Mahnmal gegen die sinnlose Zerstörung des Krieges
Sie wollten ein Mahnmal setzen, das von der sinnlosen Zerstörung des Krieges erzählt, ohne Worte zu brauchen. Und das tut das Museum bis heute, die Ausstellung blieb unverändert.
Bis auf einen Steg, der einen Blick auf die Scherben von oben erlaubt, wurde daran nichts geschönt. Auch die Messerschnitte, die die Russen in den einst strahlend blauen Stofftapeten hinterlassen hatten, wurden all die Jahre nicht ausgebessert.
„Die Scherben erzählen eine Geschichte, die bis heute Aktualität hat. Aber sie zeigen auch, dass aus Leid und Zerstörung etwas Schönes hervorgehen kann“, so Piatti.

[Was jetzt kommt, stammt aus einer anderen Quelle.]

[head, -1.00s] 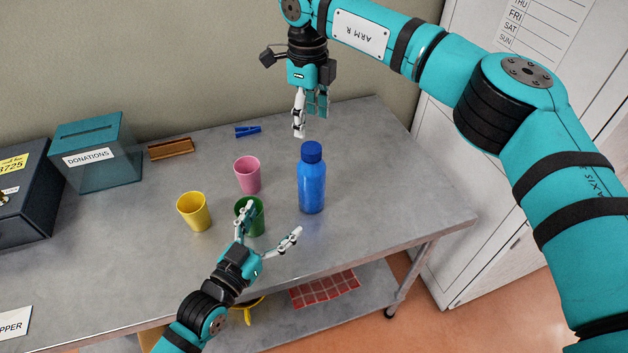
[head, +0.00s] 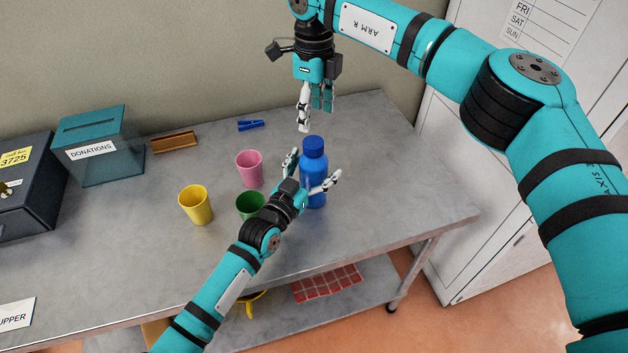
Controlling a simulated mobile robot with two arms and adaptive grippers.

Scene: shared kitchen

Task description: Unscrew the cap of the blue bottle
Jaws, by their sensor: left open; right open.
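The blue bottle (head: 314,168) stands upright on the grey table, with its darker blue cap (head: 313,145) on top. My left gripper (head: 312,168) is open at the bottle's body. One finger shows left of the bottle and the other in front of its right side; whether they touch it I cannot tell. The gripper's palm hides part of the bottle's lower left. My right gripper (head: 315,115) is open and points down, above and slightly behind the cap, apart from it.
A green cup (head: 249,205), a pink cup (head: 249,168) and a yellow cup (head: 195,205) stand left of the bottle. A blue clip (head: 251,126), a brown holder (head: 174,142) and a donations box (head: 93,155) are farther back. The table right of the bottle is clear.

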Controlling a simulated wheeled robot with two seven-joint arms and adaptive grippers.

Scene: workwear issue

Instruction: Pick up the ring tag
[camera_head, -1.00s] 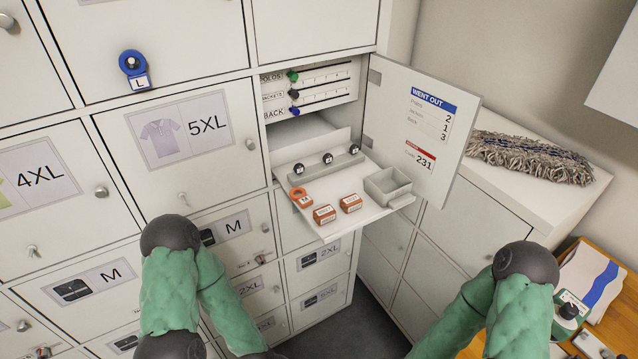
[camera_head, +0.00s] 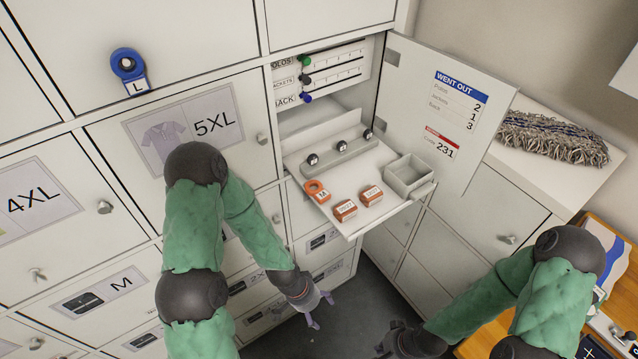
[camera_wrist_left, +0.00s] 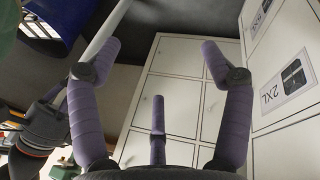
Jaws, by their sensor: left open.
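An orange ring tag (camera_head: 316,191) marked M lies on the pulled-out shelf (camera_head: 350,222), at its left side. A blue ring tag (camera_head: 128,66) marked L hangs on an upper locker door. My left gripper (camera_head: 321,310) is below and in front of the shelf, apart from both tags. In the left wrist view its purple fingers (camera_wrist_left: 160,62) are spread with nothing between them; no ring tag shows there. My right gripper (camera_head: 388,343) is low at the bottom of the head view, small and dark, its jaws unclear.
The shelf also holds two orange labelled blocks (camera_head: 345,210), a grey open box (camera_head: 408,176) and a rail with dark round knobs (camera_head: 341,158). An open locker door (camera_head: 420,115) stands to the right. A mop head (camera_head: 552,137) lies on the right cabinet.

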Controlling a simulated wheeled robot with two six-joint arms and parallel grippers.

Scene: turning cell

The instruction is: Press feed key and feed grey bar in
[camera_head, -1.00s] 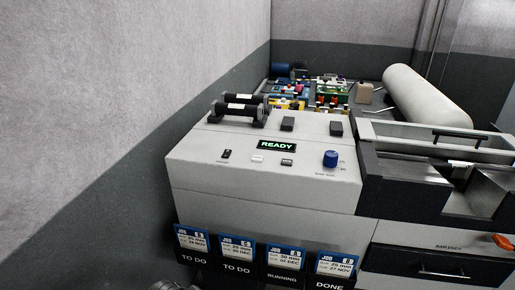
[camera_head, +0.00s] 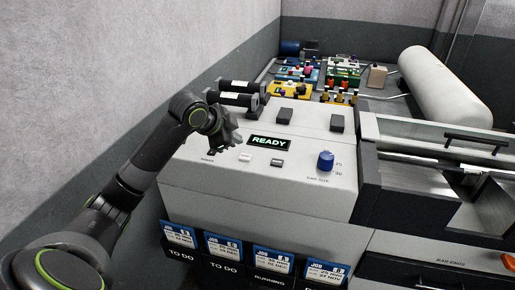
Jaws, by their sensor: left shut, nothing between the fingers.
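My left gripper (camera_head: 228,138) is shut and empty over the left part of the light control panel (camera_head: 300,185), close to its small keys. A white key (camera_head: 245,157) and a dark key (camera_head: 277,162) sit just right of the gripper. A third small dark key (camera_head: 208,154) is just below the gripper. I cannot read which is the feed key. The display (camera_head: 268,143) reads READY in green. A blue knob (camera_head: 326,161) is set at the right of the panel. I cannot make out a grey bar for certain. My right gripper is out of view.
A large pale cylinder (camera_head: 440,85) lies at the back right. Two dark cylinders (camera_head: 236,92) lie behind the gripper. Job cards (camera_head: 223,247) hang along the front. A trough (camera_head: 430,180) is at the right, above a drawer. A wall stands close at the left.

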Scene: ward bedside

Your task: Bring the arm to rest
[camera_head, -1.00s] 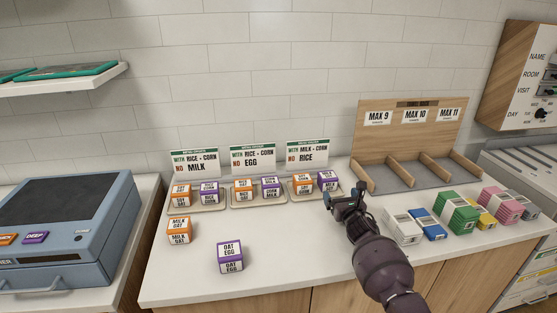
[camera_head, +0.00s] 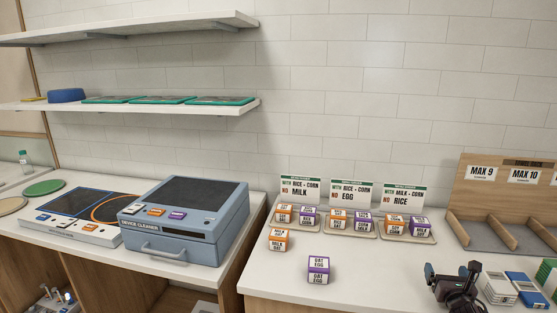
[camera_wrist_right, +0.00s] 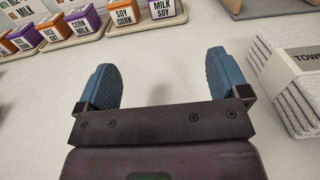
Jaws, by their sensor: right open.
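My right gripper (camera_head: 453,272) is low in the head view, over the white counter, between the trays and the towel packs. In the right wrist view its two blue fingers (camera_wrist_right: 163,82) stand wide apart, with only bare counter between them. It is open and empty. Three small trays hold orange and purple boxes; the right tray (camera_head: 430,239) is nearest my gripper. An orange milk-oat box (camera_head: 279,240) and a purple oat-egg box (camera_head: 318,270) stand in front of the trays. My left gripper is not in view.
A white towel pack (camera_head: 497,289) stands close to the right of my gripper, with a blue pack (camera_head: 528,290) beyond it. A wooden divider rack (camera_head: 500,190) is behind. A blue-grey device cleaner (camera_head: 185,222) is to the left.

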Denn die weltweit einzigartige Porzellan- und Scherbensammlung im Schloss Loosdorf wurde 2015 neu entdeckt, und das aus purem Zufall. Bei einem Japanbesuch erzählte Piattis Onkel von dem Familienporzellan und seiner Geschichte – woraufhin sich japanische Wissenschafter der Analyse und Restauration der Objekte annahmen.
Nach Japan gereist
Zu diesem Zweck mussten die Scherben die lange Reise zurück in ihr Herkunftsland antreten – sorgsam verpackt in große Holzkisten, dick ausgelegt mit Dämmmaterial. 2020 wurde ihre Geschichte in der Ausstellung „The Tragedy of Loosdorf Castle“ in Tokio erzählt. Ende des Vorjahres kehrten sie wieder zurück nach Loosdorf.
Dort können die Scherben und das zugehörige Museum gegen Voranmeldung besichtigt werden. Parallel dazu läuft ein Projekt mit der Universität für Angewandte Kunst in Wien, die derzeit jede einzelne Scherbe erfasst und bewertet.
Dank 3D-Druck kann auch rekonstruiert werden, wie die Stücke einst ausgesehen haben, ohne ihre Geschichte zu negieren.